*Required task*. Wherever "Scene" appears in a line, copy that line.

START Given data

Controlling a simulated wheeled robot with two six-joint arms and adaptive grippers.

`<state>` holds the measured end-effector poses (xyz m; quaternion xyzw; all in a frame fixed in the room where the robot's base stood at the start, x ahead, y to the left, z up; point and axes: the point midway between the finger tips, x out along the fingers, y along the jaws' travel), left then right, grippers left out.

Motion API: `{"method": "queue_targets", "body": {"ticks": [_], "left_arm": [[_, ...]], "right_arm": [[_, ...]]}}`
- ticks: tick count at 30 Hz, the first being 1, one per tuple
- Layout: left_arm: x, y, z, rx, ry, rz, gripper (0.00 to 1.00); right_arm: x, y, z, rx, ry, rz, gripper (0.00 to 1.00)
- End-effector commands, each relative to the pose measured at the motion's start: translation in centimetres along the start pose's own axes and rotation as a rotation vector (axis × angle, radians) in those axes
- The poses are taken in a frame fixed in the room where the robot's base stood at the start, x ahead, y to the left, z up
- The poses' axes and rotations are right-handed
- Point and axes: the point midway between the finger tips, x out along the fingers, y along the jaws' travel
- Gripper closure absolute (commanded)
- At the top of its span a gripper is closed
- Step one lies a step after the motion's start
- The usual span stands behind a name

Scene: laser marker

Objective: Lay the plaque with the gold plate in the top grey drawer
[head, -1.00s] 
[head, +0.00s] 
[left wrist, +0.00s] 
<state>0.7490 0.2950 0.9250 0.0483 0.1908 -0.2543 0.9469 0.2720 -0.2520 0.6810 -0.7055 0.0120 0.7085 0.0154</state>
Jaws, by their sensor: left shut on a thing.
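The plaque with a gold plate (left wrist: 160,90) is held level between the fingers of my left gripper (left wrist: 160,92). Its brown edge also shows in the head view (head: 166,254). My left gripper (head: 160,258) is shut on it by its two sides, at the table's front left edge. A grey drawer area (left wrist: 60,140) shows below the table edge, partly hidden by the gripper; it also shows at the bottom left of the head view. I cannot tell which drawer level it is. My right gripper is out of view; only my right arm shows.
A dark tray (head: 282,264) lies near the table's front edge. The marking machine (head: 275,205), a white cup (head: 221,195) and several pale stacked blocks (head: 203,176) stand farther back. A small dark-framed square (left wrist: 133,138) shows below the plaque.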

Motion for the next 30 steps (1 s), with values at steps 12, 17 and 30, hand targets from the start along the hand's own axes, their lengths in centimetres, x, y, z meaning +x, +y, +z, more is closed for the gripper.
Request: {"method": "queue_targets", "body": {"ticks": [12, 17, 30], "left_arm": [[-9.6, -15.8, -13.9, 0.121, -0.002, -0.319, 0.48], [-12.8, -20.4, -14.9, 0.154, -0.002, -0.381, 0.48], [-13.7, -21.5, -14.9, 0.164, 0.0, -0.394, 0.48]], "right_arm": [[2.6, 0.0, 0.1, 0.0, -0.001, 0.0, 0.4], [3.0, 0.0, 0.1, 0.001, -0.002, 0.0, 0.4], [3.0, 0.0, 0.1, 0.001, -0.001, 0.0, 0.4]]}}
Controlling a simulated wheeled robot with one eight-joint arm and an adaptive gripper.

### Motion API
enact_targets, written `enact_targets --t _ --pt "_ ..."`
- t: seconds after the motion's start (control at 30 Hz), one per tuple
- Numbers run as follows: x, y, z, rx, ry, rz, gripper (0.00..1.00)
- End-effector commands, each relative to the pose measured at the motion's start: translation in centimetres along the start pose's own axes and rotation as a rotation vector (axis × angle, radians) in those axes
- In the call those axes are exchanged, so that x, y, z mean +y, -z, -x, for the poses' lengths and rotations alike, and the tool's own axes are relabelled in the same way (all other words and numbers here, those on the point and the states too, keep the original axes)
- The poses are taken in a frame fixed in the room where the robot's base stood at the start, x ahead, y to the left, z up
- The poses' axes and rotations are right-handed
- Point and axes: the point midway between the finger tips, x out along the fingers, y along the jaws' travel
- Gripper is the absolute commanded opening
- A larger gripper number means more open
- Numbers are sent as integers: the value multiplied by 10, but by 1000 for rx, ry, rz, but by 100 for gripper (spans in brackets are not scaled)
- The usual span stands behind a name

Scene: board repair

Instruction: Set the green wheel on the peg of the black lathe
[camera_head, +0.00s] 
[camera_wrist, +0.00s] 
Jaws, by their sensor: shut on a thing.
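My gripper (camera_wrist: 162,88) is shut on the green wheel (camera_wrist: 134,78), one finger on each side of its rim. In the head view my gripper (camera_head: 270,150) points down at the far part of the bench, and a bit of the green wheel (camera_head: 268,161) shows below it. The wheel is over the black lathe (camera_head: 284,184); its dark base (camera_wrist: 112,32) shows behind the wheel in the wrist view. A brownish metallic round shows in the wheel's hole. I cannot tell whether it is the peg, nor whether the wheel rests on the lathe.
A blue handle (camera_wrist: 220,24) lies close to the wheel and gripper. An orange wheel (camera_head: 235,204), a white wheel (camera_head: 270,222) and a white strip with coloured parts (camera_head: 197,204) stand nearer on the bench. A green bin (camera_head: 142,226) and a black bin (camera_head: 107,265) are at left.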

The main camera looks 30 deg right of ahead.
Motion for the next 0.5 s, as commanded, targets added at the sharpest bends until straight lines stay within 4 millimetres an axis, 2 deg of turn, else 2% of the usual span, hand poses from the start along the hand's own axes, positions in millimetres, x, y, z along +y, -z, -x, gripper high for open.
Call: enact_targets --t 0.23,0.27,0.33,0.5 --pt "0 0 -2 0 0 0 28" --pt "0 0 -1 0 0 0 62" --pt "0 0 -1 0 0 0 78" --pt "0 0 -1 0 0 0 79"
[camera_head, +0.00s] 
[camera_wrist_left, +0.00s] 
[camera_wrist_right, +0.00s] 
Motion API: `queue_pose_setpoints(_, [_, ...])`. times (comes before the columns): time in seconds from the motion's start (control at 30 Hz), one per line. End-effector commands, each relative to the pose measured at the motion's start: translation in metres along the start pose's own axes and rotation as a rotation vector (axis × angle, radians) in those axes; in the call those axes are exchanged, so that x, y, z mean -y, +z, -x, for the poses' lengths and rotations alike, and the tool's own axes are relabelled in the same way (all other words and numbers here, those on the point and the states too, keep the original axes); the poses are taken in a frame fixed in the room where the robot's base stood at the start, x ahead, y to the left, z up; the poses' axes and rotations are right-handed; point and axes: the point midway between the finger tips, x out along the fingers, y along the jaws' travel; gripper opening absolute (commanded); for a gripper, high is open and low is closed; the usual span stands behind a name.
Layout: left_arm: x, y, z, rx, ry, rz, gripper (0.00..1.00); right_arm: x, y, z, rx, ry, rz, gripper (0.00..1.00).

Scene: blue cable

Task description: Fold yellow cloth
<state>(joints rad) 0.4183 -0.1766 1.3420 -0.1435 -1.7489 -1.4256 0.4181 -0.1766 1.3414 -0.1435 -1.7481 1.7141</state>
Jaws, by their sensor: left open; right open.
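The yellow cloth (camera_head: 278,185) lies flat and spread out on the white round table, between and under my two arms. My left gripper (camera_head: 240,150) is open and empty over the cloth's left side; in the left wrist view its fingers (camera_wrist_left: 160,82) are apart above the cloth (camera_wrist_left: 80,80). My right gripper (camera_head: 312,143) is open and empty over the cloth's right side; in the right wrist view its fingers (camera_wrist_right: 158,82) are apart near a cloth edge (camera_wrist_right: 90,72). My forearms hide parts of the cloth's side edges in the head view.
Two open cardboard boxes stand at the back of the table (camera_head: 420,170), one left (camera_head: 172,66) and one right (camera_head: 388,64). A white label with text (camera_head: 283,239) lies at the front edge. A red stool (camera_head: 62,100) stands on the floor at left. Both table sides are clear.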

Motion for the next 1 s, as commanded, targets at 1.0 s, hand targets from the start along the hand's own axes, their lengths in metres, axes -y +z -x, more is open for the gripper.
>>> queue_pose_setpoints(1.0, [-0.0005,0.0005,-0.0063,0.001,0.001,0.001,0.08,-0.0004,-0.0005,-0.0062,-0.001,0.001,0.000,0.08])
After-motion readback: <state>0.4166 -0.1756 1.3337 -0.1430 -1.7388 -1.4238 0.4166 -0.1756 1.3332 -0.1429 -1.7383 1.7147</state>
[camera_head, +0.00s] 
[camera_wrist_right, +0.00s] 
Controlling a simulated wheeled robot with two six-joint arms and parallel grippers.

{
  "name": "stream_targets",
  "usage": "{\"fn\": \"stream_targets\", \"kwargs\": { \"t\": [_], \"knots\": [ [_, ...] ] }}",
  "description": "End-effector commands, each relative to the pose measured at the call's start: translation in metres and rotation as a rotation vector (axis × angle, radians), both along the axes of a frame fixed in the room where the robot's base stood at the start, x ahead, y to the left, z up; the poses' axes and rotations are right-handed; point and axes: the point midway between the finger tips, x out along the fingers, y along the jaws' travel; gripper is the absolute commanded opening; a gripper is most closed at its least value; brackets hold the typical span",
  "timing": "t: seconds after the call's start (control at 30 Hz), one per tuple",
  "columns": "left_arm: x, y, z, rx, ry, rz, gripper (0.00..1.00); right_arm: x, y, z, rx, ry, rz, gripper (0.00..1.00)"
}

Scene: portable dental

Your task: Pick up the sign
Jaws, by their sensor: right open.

END Given data

*Output of the task*.
Scene: laser marker
Scene: board repair
Scene: blue cable
Scene: portable dental

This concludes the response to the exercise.